Lots of interesting thoughts here. Overall it seems the main pain point is that it’s really hard to match quantized operations to do BYOC or something similar. I do think a more “unified” relay representation is the way to do this and this work can certainly lay the foundation for that. Here are my thoughts on this:
I think a major issue with quantized operations vs. non-quantized operations in general is how much rounding matters. If you lose 1 out of 4 bits of information it can be really significant. Therefore, implementation details matter a lot more than FP32 case because they can change how rounding is done and therefore affect the semantics of the operation in a more meaningful way. As an example, we can imagine doing a quantized convolution and bias-add operation either by taking the accumulation buffer of the convolution and using that for the bias-add or downsampling the accumulation buffer to 8 bits and using that for the bias-add. Obviously the first one is preferable but maybe you have hardware which can only do the second. We therefore have to be able to support both in QNN.
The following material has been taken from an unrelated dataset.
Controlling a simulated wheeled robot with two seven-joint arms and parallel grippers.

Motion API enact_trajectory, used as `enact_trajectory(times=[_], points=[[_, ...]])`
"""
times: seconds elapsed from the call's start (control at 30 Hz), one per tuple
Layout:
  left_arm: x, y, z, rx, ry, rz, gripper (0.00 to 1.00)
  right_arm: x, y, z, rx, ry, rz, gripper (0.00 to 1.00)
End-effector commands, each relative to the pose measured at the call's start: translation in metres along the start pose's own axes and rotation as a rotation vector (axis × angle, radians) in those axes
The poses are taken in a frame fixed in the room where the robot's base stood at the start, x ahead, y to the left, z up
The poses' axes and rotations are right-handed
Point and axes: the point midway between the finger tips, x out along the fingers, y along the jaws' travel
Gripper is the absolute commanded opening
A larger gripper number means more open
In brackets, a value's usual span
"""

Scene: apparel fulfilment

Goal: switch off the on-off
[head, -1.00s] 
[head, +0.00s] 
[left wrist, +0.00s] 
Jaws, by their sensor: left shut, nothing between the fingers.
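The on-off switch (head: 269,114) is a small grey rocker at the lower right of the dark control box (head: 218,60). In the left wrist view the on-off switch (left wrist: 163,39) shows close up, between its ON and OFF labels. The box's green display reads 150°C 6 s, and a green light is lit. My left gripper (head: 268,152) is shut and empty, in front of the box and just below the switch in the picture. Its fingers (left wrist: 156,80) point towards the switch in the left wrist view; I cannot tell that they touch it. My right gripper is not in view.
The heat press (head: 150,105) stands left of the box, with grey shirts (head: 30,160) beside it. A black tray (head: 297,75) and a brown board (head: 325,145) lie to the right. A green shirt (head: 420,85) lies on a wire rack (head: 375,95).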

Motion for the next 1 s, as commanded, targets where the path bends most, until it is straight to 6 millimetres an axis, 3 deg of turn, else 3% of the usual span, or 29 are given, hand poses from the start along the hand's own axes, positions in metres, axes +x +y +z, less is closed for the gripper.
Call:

The main point is that while conv2d represents a mathematical operation which is well defined, qnn.conv2d really needs to represent a family of mathematical operations each of which approximates conv2d in a different way. Right now what we’re running into I believe is the fact that qnn.conv2d is very specific and doesn’t provide enough knobs to change the semantics of the operations.
Keep in mind that I’m not familiar with a lot of the examples that @mbaret makes but it seems to me that a lot of these problematic patterns have to do with getting things to the correct input types for QNN ops. We can easily imagine a world where these QNN ops can take in really any input pattern and internally when things are lowered things are cast to the correct type. In the case of a conv2d we might imagine a conv2d-bias-add block with some sort of knobs exposed that might specify how the add after the conv2d is performed. We then wouldn’t have these scattered requantized, cast, etc. which might make the pattern matching for BYOC easier.
I know fused operator nodes aren’t really very relay-y but then again QNN isn’t normal relay since as mentioned before, QNN.conv2d needs to really represent a lot of different operations. The potential downside is having an explosion of potential fused operator nodes. However I argue that every fused operator node is just a case with special implementation details which we would have to deal with anyway.
Basically, it seems if we want nice pattern matching off the QNN graph, we have to avoid leaking implementation details to the QNN relay graph. We still need to specify these implementation details somewhere so we do so by adding new parameters to QNN or creating new QNN symbolic ops.